• _TO DO_
Copy the records below exactly, leaving out any pictures.

================

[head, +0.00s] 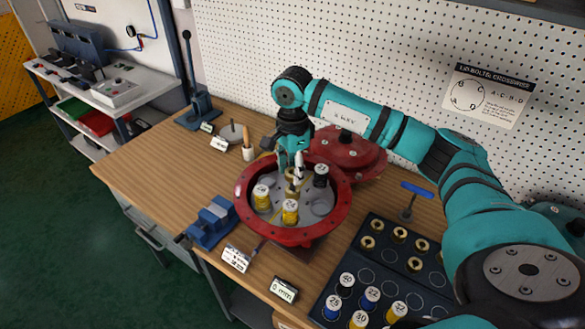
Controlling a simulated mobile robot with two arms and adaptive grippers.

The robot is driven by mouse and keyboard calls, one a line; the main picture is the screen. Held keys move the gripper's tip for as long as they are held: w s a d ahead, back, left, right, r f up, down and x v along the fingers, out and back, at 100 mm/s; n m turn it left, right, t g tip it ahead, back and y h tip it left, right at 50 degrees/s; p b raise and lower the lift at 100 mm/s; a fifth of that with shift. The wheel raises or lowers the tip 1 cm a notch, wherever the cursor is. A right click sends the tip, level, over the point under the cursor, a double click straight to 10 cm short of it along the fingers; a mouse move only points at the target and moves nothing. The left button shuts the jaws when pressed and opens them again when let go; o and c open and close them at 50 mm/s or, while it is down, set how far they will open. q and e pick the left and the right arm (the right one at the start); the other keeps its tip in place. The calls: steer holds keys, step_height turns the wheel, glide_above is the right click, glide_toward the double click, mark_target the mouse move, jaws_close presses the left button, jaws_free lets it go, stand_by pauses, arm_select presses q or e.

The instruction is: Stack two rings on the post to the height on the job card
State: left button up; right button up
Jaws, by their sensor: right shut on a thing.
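A red round housing (243,205) with a grey floor stands open on the bench. Inside it are two yellow labelled cylinders (261,197) (290,212) and a black labelled one (321,176). A small brass-coloured piece (291,178) shows near the middle, under my right gripper (297,168). The right gripper reaches down over the housing and is shut on a thing that its fingers mostly hide; I cannot tell whether this is a ring. The post is not clear behind the fingers. My left gripper is out of view.
A dark tray (381,285) at the front right holds brass pieces (400,234) and numbered cylinders (371,298). A red lid (345,155) lies behind the housing. A blue vise (211,222) stands left of it. The bench's left part (145,170) is clear.

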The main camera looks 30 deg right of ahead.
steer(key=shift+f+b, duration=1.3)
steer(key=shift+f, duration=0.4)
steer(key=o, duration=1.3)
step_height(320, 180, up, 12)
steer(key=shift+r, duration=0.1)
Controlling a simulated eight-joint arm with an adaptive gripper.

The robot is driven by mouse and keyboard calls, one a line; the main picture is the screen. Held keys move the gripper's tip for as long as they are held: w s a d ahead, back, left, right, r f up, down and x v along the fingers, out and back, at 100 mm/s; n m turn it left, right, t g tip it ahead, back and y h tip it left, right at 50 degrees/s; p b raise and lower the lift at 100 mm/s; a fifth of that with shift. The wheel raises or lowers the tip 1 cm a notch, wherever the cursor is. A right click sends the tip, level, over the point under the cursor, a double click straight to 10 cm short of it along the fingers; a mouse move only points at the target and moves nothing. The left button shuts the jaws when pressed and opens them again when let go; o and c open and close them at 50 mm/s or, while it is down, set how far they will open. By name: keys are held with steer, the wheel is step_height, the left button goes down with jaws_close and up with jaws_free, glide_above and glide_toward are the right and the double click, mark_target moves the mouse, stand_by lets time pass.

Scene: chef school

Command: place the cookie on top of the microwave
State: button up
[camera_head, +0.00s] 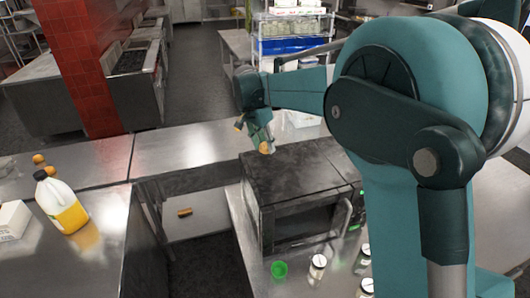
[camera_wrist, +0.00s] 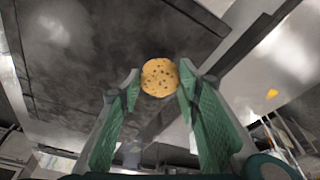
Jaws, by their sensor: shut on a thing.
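The cookie (camera_wrist: 160,77) is round and golden with dark chips. It sits between the fingertips of my gripper (camera_wrist: 158,88) in the wrist view, and the gripper is shut on it. In the head view the cookie (camera_head: 266,147) shows at the tip of my gripper (camera_head: 262,140), over the far edge of the microwave. The microwave (camera_head: 300,172) is a dark box with a flat, bare top and a door with a handle facing the front right. Its dark top (camera_wrist: 95,65) fills much of the wrist view. I cannot tell the height of the cookie above it.
A juice bottle (camera_head: 62,204) and a white box (camera_head: 12,220) stand on the left counter. A green cup (camera_head: 279,270) and several small jars (camera_head: 318,264) stand in front of the microwave. A brown item (camera_head: 184,212) lies on a low shelf. The microwave top is clear.

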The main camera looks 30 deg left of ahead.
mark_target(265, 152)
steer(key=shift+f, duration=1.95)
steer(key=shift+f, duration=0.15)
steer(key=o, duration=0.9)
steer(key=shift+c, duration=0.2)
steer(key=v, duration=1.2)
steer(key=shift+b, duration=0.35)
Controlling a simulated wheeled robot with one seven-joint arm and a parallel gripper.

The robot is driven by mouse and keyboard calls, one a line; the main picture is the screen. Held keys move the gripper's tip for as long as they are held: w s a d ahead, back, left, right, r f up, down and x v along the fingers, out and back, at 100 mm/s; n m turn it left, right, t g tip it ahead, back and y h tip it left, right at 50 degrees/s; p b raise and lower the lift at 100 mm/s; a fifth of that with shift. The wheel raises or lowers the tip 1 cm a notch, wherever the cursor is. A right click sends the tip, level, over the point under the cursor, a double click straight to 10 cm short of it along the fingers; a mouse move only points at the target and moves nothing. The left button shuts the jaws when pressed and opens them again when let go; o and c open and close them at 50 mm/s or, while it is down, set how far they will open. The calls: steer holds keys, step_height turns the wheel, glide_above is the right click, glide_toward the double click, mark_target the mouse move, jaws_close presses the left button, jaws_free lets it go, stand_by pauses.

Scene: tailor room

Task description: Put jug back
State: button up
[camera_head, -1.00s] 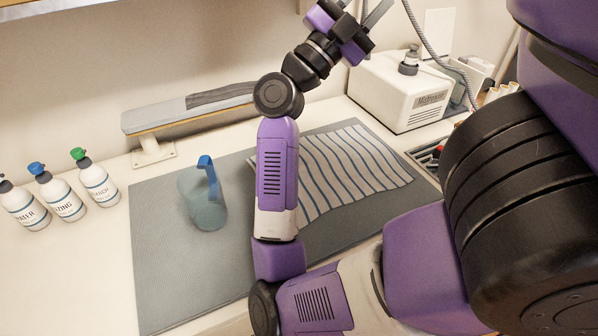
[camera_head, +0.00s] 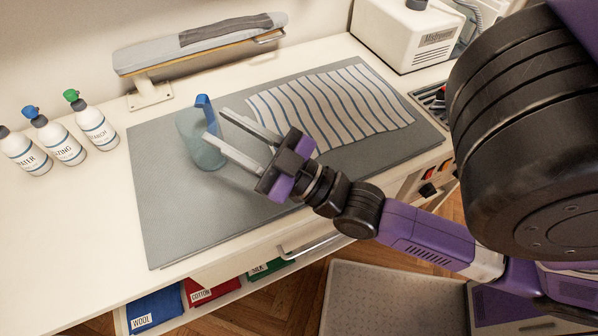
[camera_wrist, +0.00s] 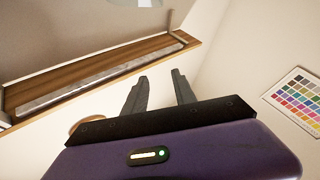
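The fingers point left at the jug. The nearer fingertip overlaps the jug's right side in the picture; I cannot tell whether it touches. In the wrist view my open gripper (camera_wrist: 158,76) has nothing between its fingers, and the jug is not seen there.
Labelled bottles (camera_head: 58,140) stand left of the mat. A striped cloth (camera_head: 335,105) lies on its right part. Behind are a sleeve board (camera_head: 200,45) and a white machine (camera_head: 395,35). The wrist view shows a wooden shelf (camera_wrist: 100,72) and a colour chart (camera_wrist: 298,98).

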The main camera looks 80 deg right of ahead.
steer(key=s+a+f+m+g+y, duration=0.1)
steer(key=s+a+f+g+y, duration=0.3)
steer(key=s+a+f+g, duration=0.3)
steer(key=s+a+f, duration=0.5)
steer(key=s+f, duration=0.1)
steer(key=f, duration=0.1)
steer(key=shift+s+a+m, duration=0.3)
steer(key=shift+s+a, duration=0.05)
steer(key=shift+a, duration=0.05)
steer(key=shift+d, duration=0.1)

================

• _ANSWER BELOW_
[head, +0.00s] 
Controlling a simulated mobile robot with two arms and adaptive grippers.

The robot is driven by mouse and keyboard calls, one a line; the main picture is the screen. Held keys move the gripper's tip for as long as they are held: w s a d ahead, back, left, right, r f up, down and x v along the fingers, out and back, at 100 mm/s; n m turn it left, right, t g tip it ahead, back and y h tip it left, right at 50 degrees/s; p b raise and lower the lift at 100 mm/s; a fifth of that with shift. The wheel raises or lowers the tip 1 cm a notch, wherever the cursor is. A right click sends the tip, level, over the point under the cursor, a double click straight to 10 cm short of it along the fingers; a mouse move only points at the target and moves nothing. The left button shuts the jaws when pressed and opens them again when let go; o and c open and close them at 50 mm/s or, while it is down, set how far they will open. q and e pick the left and the right arm (the right one at the start); the other keeps its tip in place. The calls: steer holds keys, step_height turns the wheel, glide_above is the right click, glide_toward the double click, mark_target the mouse move, jaws_close presses the left button, jaws_free lets it go, stand_by pauses, arm_select presses q or e.

The instruction is: Stack two rings on the post to the height on the job card
State: left button up; right button up
Jaws, by their sensor: right shut on a thing.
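A red round housing (243,205) with a grey floor stands open on the bench. Inside it are two yellow labelled cylinders (261,197) (290,212) and a black labelled one (321,176). A small brass-coloured piece (291,178) shows near the middle, under my right gripper (297,168). The right gripper reaches down over the housing and is shut on a thing that its fingers mostly hide; I cannot tell whether this is a ring. The post is not clear behind the fingers. My left gripper is out of view.
A dark tray (381,285) at the front right holds brass pieces (400,234) and numbered cylinders (371,298). A red lid (345,155) lies behind the housing. A blue vise (211,222) stands left of it. The bench's left part (145,170) is clear.

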The main camera looks 30 deg right of ahead.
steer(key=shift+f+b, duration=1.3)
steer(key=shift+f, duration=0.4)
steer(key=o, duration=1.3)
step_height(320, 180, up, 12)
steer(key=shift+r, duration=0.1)
Controlling a simulated eight-joint arm with an adaptive gripper.

The robot is driven by mouse and keyboard calls, one a line; the main picture is the screen. Held keys move the gripper's tip for as long as they are held: w s a d ahead, back, left, right, r f up, down and x v along the fingers, out and back, at 100 mm/s; n m turn it left, right, t g tip it ahead, back and y h tip it left, right at 50 degrees/s; p b raise and lower the lift at 100 mm/s; a fifth of that with shift. The wheel raises or lowers the tip 1 cm a notch, wherever the cursor is. A right click sends the tip, level, over the point under the cursor, a double click straight to 10 cm short of it along the fingers; a mouse move only points at the target and moves nothing. The left button shuts the jaws when pressed and opens them again when let go; o and c open and close them at 50 mm/s or, while it is down, set how far they will open. By name: keys are held with steer, the wheel is step_height, the left button goes down with jaws_close and up with jaws_free, glide_above and glide_toward are the right and the double click, mark_target moves the mouse, stand_by lets time pass.

Scene: chef school

Command: place the cookie on top of the microwave
State: button up
[camera_head, +0.00s] 
[camera_wrist, +0.00s] 
Jaws, by their sensor: shut on a thing.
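The cookie (camera_wrist: 160,77) is round and golden with dark chips. It sits between the fingertips of my gripper (camera_wrist: 158,88) in the wrist view, and the gripper is shut on it. In the head view the cookie (camera_head: 266,147) shows at the tip of my gripper (camera_head: 262,140), over the far edge of the microwave. The microwave (camera_head: 300,172) is a dark box with a flat, bare top and a door with a handle facing the front right. Its dark top (camera_wrist: 95,65) fills much of the wrist view. I cannot tell the height of the cookie above it.
A juice bottle (camera_head: 62,204) and a white box (camera_head: 12,220) stand on the left counter. A green cup (camera_head: 279,270) and several small jars (camera_head: 318,264) stand in front of the microwave. A brown item (camera_head: 184,212) lies on a low shelf. The microwave top is clear.

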The main camera looks 30 deg left of ahead.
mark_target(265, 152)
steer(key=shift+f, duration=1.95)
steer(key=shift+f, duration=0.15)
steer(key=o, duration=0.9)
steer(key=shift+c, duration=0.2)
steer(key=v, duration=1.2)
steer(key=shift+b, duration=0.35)
Controlling a simulated wheeled robot with one seven-joint arm and a parallel gripper.

The robot is driven by mouse and keyboard calls, one a line; the main picture is the screen. Held keys move the gripper's tip for as long as they are held: w s a d ahead, back, left, right, r f up, down and x v along the fingers, out and back, at 100 mm/s; n m turn it left, right, t g tip it ahead, back and y h tip it left, right at 50 degrees/s; p b raise and lower the lift at 100 mm/s; a fifth of that with shift. The wheel raises or lowers the tip 1 cm a notch, wherever the cursor is. A right click sends the tip, level, over the point under the cursor, a double click straight to 10 cm short of it along the fingers; a mouse move only points at the target and moves nothing. The left button shuts the jaws when pressed and opens them again when let go; o and c open and close them at 50 mm/s or, while it is down, set how far they will open. The calls: steer holds keys, step_height turns the wheel, glide_above is the right click, glide_toward the double click, mark_target the mouse move, jaws_close presses the left button, jaws_free lets it go, stand_by pauses.

Scene: tailor room

Task description: Put jug back
State: button up
[camera_head, -1.00s] 
[camera_head, +0.00s] 
[camera_wrist, +0.00s] 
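The fingers point left at the jug. The nearer fingertip overlaps the jug's right side in the picture; I cannot tell whether it touches. In the wrist view my open gripper (camera_wrist: 158,76) has nothing between its fingers, and the jug is not seen there.
Labelled bottles (camera_head: 58,140) stand left of the mat. A striped cloth (camera_head: 335,105) lies on its right part. Behind are a sleeve board (camera_head: 200,45) and a white machine (camera_head: 395,35). The wrist view shows a wooden shelf (camera_wrist: 100,72) and a colour chart (camera_wrist: 298,98).

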The main camera looks 80 deg right of ahead.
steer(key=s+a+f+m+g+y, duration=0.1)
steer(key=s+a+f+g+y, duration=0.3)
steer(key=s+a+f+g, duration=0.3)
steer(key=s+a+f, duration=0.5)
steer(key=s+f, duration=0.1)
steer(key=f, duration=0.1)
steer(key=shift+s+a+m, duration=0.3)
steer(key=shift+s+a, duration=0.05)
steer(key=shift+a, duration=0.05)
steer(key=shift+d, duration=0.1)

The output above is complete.